◆ **Aim**
From the entries below, gather every line containing the string "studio".

◇ ◇ ◇ ◇ ◇ ◇ ◇

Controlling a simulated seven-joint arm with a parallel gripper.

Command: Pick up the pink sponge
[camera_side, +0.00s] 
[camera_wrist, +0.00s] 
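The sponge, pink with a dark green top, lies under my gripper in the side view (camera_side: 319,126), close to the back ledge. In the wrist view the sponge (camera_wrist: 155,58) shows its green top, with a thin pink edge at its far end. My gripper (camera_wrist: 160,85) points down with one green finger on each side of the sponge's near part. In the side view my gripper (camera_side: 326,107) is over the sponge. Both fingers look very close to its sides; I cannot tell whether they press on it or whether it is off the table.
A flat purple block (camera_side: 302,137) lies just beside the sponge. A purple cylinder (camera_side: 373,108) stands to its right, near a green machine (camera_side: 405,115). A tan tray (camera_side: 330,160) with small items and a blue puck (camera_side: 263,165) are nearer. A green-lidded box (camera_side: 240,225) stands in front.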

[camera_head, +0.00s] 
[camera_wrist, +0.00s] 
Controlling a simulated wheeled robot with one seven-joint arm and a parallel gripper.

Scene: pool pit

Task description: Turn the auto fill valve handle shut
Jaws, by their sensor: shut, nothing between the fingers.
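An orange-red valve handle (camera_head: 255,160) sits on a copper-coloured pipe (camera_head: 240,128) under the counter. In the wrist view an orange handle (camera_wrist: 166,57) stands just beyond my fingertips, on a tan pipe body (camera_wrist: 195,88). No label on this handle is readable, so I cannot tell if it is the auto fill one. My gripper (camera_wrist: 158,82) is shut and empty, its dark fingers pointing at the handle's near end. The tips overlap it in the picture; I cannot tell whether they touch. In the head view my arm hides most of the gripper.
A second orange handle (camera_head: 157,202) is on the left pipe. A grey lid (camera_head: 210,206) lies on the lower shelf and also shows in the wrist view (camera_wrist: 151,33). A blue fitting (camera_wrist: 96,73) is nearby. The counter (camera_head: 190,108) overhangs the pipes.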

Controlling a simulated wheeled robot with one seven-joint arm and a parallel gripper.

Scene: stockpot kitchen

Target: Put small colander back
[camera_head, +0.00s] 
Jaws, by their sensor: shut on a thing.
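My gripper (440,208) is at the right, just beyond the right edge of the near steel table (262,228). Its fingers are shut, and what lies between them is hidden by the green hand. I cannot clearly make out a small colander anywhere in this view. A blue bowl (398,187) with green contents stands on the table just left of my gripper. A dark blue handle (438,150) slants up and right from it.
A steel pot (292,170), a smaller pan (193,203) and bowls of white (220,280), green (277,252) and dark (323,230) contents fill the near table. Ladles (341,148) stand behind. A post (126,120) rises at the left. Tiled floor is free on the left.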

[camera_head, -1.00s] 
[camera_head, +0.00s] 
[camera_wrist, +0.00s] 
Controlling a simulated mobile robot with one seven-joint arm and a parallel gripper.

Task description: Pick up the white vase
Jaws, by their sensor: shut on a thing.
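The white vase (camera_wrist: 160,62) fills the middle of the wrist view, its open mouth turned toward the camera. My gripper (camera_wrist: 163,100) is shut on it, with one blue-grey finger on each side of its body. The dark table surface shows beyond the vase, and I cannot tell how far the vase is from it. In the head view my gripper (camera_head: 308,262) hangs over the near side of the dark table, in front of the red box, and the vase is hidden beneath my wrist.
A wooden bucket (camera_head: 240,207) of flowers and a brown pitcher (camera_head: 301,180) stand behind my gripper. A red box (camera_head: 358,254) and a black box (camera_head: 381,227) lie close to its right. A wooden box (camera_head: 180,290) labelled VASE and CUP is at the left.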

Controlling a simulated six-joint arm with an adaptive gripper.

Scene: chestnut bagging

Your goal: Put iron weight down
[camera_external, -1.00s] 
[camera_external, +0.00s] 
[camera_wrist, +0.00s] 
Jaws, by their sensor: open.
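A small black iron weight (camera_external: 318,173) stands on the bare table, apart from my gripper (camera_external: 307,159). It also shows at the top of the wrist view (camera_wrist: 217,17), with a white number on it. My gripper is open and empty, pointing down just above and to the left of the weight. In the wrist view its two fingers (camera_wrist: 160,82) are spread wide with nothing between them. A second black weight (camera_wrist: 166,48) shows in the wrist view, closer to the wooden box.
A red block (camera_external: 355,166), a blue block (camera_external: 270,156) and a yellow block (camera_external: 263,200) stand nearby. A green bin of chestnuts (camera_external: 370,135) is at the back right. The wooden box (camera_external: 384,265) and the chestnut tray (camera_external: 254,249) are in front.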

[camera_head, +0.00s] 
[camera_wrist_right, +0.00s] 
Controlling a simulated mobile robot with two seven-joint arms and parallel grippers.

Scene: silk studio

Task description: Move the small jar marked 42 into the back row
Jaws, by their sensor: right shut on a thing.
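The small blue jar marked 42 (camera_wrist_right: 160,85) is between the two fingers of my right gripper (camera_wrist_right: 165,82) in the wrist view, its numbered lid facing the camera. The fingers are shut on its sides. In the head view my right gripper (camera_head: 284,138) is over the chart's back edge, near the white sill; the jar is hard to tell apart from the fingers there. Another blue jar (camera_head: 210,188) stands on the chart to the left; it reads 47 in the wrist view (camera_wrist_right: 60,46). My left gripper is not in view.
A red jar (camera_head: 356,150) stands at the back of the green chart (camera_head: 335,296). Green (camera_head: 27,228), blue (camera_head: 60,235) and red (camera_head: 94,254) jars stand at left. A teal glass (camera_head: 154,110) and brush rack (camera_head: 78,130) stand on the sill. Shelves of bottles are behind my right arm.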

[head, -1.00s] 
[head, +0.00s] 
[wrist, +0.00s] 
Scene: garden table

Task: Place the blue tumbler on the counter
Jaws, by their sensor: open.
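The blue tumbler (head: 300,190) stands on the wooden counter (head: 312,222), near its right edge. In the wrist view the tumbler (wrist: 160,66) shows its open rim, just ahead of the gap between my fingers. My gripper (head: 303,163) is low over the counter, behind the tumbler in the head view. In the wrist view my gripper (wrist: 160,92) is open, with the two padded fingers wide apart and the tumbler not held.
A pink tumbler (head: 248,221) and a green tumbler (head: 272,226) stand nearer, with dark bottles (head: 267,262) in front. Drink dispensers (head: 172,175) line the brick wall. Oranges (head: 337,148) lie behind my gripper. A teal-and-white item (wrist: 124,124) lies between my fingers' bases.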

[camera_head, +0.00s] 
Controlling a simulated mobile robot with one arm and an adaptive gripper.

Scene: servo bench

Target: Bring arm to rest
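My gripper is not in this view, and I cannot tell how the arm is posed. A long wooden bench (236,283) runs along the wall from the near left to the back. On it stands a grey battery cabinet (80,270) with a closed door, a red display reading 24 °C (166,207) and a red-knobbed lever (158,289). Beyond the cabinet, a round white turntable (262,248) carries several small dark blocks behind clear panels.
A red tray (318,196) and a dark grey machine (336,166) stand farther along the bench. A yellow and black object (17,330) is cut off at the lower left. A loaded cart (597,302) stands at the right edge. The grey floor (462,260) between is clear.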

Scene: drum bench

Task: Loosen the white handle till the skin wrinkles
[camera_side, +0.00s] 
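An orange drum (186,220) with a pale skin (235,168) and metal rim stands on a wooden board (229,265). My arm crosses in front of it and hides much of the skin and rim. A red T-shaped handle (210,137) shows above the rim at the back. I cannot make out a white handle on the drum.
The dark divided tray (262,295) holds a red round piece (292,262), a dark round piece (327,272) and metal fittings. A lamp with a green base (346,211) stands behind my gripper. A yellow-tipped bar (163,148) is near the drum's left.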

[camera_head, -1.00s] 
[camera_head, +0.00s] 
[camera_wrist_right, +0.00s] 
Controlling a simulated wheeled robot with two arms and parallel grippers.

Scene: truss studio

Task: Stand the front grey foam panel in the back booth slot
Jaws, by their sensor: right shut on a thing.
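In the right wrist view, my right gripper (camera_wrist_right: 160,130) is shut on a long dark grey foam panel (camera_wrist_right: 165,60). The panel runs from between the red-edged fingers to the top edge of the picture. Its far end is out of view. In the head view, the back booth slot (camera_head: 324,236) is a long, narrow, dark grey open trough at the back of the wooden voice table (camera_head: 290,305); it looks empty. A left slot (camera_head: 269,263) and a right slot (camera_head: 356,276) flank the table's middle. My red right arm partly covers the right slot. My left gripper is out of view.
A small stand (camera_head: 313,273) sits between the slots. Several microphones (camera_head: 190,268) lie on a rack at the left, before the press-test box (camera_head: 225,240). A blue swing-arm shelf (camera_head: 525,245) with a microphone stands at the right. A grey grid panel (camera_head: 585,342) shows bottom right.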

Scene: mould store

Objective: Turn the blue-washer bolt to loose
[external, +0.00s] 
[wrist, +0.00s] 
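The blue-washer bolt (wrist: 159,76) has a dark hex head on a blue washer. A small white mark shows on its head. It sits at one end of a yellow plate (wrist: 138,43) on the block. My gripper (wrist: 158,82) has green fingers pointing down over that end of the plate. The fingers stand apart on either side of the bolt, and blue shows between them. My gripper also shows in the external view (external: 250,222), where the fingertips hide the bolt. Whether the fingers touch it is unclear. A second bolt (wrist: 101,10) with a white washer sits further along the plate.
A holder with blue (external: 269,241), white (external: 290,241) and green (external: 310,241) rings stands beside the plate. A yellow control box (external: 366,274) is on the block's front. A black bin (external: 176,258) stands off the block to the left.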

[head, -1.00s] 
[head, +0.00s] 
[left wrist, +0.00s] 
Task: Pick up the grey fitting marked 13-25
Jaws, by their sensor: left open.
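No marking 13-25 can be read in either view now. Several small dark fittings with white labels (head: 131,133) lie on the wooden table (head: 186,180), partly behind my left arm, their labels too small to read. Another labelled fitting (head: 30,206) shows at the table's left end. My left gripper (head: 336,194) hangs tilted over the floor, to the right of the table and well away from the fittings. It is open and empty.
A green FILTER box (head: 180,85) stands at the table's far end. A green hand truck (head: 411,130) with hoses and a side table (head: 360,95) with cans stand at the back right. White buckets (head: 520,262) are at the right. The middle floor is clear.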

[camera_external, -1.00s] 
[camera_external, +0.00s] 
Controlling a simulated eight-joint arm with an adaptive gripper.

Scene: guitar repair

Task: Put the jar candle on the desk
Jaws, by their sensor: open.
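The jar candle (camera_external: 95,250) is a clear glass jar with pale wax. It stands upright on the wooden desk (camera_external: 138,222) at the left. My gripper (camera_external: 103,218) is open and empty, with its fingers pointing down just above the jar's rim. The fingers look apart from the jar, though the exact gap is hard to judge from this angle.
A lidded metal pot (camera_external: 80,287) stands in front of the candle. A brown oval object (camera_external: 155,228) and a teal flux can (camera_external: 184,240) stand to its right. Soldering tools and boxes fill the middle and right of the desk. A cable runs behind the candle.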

◇ ◇ ◇ ◇ ◇ ◇ ◇

◆ **Reply to the exercise**
Scene: silk studio
Scene: truss studio

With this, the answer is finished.